Quote precisely the run of lines opening with the line containing "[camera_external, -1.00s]" and closing with the line containing "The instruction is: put", and nothing else.

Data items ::

--

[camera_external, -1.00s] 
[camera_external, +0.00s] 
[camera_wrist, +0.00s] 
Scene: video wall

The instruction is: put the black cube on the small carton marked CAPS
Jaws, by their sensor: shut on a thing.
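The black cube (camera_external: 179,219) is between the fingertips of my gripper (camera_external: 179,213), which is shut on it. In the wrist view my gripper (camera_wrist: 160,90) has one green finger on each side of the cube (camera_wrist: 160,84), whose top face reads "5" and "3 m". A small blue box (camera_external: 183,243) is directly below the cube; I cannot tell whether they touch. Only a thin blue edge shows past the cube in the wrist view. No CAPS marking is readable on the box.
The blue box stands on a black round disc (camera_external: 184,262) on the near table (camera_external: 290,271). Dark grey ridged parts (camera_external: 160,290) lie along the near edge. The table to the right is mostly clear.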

--

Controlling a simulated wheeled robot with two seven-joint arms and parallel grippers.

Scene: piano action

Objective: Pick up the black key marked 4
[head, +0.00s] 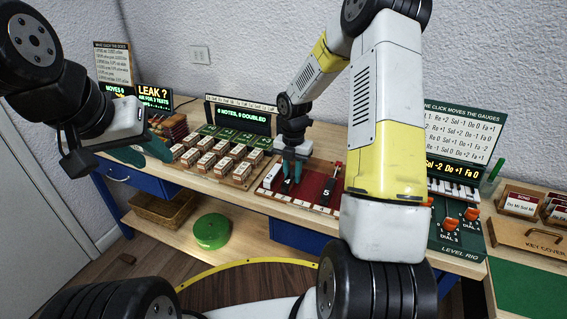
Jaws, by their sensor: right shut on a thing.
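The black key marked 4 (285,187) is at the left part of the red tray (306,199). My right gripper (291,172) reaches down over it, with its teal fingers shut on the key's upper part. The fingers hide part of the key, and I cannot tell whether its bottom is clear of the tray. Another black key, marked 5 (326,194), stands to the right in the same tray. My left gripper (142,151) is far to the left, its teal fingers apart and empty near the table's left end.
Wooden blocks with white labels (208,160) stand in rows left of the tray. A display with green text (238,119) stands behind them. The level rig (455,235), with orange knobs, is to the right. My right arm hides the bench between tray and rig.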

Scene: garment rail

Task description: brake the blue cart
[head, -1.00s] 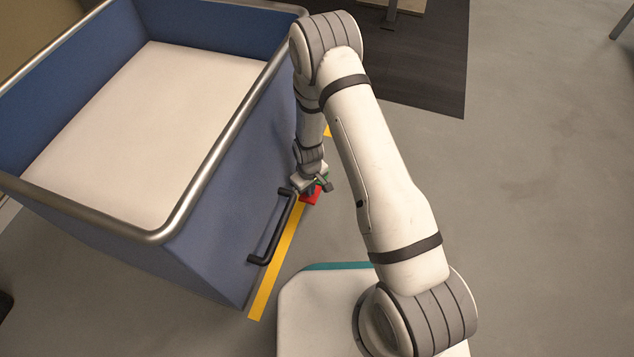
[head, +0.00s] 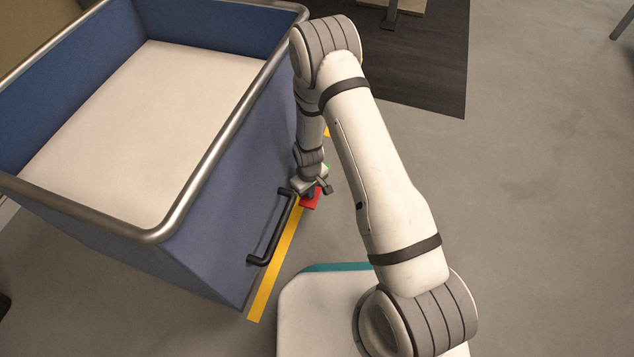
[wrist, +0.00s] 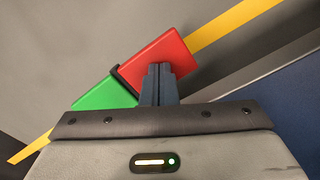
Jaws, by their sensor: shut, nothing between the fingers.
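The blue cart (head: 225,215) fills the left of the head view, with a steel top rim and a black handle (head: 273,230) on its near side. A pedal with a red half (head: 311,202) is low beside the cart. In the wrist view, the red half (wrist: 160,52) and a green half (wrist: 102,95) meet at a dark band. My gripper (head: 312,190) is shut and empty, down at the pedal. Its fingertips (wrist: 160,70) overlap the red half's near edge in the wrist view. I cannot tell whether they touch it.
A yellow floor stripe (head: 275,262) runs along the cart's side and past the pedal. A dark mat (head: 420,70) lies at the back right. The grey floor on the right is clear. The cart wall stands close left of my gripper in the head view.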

--

Exercise result ::
[camera_external, -1.00s] 
[camera_external, +0.00s] 
[camera_wrist, +0.00s] 
Scene: video wall

The instruction is: put the black cube on the small carton marked CAPS

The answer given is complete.